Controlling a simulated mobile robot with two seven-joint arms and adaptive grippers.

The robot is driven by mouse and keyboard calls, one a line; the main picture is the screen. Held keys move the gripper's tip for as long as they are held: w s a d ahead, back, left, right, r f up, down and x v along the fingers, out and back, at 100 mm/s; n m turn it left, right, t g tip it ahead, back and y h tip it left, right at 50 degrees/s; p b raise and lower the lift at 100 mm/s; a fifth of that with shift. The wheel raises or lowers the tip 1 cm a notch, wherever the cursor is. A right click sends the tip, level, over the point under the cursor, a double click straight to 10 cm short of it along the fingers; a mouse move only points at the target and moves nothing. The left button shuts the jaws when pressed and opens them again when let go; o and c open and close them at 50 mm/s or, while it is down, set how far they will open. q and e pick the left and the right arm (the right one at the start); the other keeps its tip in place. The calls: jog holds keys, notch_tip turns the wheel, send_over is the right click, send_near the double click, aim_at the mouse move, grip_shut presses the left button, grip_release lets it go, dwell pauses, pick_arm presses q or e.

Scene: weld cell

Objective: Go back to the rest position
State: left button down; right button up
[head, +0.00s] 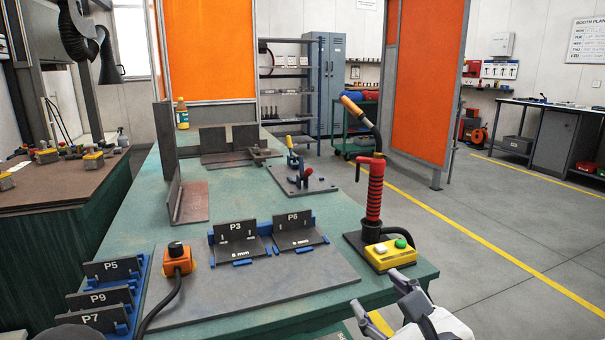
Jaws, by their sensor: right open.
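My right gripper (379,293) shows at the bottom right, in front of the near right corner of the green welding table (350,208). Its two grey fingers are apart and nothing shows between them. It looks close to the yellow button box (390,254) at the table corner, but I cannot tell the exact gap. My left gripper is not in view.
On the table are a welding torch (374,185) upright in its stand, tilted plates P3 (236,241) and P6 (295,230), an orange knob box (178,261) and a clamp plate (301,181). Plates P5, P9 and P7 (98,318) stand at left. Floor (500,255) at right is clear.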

######

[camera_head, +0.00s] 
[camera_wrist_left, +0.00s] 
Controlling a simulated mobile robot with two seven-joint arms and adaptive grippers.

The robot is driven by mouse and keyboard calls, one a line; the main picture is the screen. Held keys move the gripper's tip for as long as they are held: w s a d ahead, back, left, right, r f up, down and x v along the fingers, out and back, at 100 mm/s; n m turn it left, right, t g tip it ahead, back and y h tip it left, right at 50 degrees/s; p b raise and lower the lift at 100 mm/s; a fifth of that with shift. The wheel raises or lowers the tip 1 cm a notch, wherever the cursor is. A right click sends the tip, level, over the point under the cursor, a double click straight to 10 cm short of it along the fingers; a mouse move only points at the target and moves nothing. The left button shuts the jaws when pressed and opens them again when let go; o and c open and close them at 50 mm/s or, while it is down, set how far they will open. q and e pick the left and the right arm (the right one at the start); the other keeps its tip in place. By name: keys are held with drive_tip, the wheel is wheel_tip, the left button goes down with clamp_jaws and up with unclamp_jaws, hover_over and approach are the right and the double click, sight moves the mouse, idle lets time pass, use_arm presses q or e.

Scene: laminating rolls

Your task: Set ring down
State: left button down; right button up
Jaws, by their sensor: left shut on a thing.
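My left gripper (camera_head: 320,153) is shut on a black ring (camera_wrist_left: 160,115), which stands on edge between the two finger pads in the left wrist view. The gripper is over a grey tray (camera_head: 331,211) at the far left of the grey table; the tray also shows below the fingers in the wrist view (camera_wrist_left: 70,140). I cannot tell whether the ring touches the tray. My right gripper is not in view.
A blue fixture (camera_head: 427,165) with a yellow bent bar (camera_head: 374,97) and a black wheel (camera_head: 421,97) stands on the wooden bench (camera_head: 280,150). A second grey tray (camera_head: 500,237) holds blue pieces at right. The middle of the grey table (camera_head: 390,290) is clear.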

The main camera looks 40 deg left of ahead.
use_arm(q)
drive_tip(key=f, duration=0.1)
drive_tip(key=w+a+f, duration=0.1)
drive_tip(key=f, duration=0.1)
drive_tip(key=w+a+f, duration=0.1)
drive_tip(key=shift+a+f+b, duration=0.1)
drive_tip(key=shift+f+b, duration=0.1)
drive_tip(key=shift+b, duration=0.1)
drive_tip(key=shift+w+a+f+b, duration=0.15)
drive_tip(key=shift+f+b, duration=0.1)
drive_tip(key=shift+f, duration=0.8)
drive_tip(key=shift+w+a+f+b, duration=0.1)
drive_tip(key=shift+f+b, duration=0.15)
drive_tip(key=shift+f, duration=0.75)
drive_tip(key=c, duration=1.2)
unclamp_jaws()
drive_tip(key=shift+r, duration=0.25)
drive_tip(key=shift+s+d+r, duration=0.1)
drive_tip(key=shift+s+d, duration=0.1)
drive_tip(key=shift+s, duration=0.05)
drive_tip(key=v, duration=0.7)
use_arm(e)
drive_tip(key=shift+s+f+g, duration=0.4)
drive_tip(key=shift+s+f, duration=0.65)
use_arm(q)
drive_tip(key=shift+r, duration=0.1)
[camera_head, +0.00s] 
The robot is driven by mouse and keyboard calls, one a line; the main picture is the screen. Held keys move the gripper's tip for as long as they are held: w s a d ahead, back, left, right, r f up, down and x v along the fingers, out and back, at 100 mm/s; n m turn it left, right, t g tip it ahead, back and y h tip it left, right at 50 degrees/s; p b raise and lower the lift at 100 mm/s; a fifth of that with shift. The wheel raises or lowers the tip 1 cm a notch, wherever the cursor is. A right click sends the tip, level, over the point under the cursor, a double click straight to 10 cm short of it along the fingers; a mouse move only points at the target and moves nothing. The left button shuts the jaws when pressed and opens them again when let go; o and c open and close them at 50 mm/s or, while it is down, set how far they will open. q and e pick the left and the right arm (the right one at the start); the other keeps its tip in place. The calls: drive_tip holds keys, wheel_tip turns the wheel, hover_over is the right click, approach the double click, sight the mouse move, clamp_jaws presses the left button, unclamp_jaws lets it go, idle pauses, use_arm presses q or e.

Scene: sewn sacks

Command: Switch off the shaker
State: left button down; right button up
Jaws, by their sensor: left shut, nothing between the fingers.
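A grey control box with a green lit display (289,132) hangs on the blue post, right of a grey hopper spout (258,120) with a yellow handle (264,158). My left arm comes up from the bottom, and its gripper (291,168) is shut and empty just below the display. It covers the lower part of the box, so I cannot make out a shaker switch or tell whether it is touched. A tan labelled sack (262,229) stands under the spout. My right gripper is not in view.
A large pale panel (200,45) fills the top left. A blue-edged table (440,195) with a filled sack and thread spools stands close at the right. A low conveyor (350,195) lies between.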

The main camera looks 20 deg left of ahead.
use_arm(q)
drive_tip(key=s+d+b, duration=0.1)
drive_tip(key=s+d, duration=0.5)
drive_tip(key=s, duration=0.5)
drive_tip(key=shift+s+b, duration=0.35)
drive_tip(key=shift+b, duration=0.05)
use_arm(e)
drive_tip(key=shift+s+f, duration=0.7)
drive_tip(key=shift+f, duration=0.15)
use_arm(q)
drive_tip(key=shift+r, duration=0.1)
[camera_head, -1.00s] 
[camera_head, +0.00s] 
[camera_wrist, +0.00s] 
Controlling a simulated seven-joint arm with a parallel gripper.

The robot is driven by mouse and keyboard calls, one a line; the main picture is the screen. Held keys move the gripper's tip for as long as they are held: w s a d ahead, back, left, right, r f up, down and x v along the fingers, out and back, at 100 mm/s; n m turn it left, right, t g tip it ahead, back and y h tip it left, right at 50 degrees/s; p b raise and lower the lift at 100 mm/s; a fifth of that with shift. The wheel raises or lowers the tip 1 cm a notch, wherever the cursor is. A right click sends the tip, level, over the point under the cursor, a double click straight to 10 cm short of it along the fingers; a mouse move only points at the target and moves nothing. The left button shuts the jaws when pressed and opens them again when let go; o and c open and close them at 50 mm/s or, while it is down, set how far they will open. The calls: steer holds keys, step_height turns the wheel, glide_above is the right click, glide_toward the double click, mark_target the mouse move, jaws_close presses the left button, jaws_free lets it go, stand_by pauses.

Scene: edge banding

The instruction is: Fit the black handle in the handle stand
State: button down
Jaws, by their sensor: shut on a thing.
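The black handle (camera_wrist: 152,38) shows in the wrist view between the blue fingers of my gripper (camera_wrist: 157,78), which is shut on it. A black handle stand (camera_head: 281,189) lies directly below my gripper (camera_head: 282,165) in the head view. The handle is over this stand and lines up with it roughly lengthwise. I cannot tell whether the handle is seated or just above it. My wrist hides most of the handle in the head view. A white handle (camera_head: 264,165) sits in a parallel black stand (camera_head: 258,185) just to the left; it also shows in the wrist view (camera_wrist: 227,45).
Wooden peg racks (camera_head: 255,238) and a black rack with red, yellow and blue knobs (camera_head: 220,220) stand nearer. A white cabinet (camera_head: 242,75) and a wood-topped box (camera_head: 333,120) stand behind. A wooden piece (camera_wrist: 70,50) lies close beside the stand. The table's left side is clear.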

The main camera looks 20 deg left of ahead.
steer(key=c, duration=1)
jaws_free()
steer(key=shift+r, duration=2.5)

######

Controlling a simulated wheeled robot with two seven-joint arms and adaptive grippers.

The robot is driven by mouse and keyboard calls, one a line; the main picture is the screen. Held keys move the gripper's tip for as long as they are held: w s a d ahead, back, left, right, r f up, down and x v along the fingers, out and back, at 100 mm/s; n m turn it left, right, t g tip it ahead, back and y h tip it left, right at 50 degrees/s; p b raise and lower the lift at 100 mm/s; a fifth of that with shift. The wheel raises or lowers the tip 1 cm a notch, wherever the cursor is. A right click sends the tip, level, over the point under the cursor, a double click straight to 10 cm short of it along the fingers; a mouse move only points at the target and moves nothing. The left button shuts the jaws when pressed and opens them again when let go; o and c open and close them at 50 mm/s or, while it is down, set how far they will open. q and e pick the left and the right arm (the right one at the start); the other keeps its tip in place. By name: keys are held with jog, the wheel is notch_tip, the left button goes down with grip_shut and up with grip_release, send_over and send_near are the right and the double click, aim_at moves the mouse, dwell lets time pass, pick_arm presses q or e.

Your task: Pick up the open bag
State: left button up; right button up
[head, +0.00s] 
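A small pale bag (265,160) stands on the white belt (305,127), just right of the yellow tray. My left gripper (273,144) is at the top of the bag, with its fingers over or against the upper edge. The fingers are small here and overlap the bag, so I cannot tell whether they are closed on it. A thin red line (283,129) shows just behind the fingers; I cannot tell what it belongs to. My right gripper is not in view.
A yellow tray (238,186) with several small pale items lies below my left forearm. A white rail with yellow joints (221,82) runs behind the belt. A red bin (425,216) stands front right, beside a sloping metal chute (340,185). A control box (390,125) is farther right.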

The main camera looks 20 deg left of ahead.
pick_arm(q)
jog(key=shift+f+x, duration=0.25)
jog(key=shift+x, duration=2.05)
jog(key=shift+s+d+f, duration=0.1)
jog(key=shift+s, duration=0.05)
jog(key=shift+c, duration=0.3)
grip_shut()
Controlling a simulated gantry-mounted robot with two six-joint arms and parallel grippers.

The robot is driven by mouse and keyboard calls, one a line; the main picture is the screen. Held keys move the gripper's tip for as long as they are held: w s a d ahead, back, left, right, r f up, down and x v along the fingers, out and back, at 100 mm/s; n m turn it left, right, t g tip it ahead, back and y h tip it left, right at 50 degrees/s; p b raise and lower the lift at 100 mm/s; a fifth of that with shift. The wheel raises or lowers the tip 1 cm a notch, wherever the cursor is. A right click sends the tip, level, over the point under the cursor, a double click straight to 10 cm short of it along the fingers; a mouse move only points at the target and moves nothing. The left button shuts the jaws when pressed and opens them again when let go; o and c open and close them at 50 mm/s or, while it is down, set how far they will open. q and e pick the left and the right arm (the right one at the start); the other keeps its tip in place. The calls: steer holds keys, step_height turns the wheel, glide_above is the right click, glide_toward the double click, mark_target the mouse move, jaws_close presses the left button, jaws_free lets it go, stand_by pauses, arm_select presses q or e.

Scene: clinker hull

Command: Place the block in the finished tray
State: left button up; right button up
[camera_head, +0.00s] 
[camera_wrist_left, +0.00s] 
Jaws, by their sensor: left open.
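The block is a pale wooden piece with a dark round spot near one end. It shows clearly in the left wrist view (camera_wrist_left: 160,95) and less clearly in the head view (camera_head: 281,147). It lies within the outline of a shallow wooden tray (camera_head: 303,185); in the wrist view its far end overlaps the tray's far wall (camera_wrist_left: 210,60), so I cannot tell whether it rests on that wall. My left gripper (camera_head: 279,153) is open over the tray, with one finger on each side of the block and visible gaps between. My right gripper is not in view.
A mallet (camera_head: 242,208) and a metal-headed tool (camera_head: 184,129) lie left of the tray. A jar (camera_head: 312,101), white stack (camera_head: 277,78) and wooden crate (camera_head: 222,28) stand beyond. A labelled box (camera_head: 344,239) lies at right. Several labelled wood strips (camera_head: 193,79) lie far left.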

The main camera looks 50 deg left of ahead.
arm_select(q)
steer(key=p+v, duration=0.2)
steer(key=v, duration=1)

######

Exactly repeat the lines from the line with "Scene: sewn sacks" to the line with "Controlling a simulated seven-joint", including both, and output nothing else.

Scene: sewn sacks

Command: Switch off the shaker
State: left button down; right button up
Jaws, by their sensor: left shut, nothing between the fingers.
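A grey control box with a green lit display (289,132) hangs on the blue post, right of a grey hopper spout (258,120) with a yellow handle (264,158). My left arm comes up from the bottom, and its gripper (291,168) is shut and empty just below the display. It covers the lower part of the box, so I cannot make out a shaker switch or tell whether it is touched. A tan labelled sack (262,229) stands under the spout. My right gripper is not in view.
A large pale panel (200,45) fills the top left. A blue-edged table (440,195) with a filled sack and thread spools stands close at the right. A low conveyor (350,195) lies between.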

The main camera looks 20 deg left of ahead.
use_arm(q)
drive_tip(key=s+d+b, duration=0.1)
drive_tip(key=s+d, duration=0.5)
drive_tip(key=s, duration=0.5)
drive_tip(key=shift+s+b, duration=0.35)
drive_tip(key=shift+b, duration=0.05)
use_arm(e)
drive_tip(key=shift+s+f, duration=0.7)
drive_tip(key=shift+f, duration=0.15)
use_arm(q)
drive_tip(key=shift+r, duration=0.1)
[camera_head, -1.00s] 
[camera_head, +0.00s] 
[camera_wrist, +0.00s] 
Controlling a simulated seven-joint arm with a parallel gripper.

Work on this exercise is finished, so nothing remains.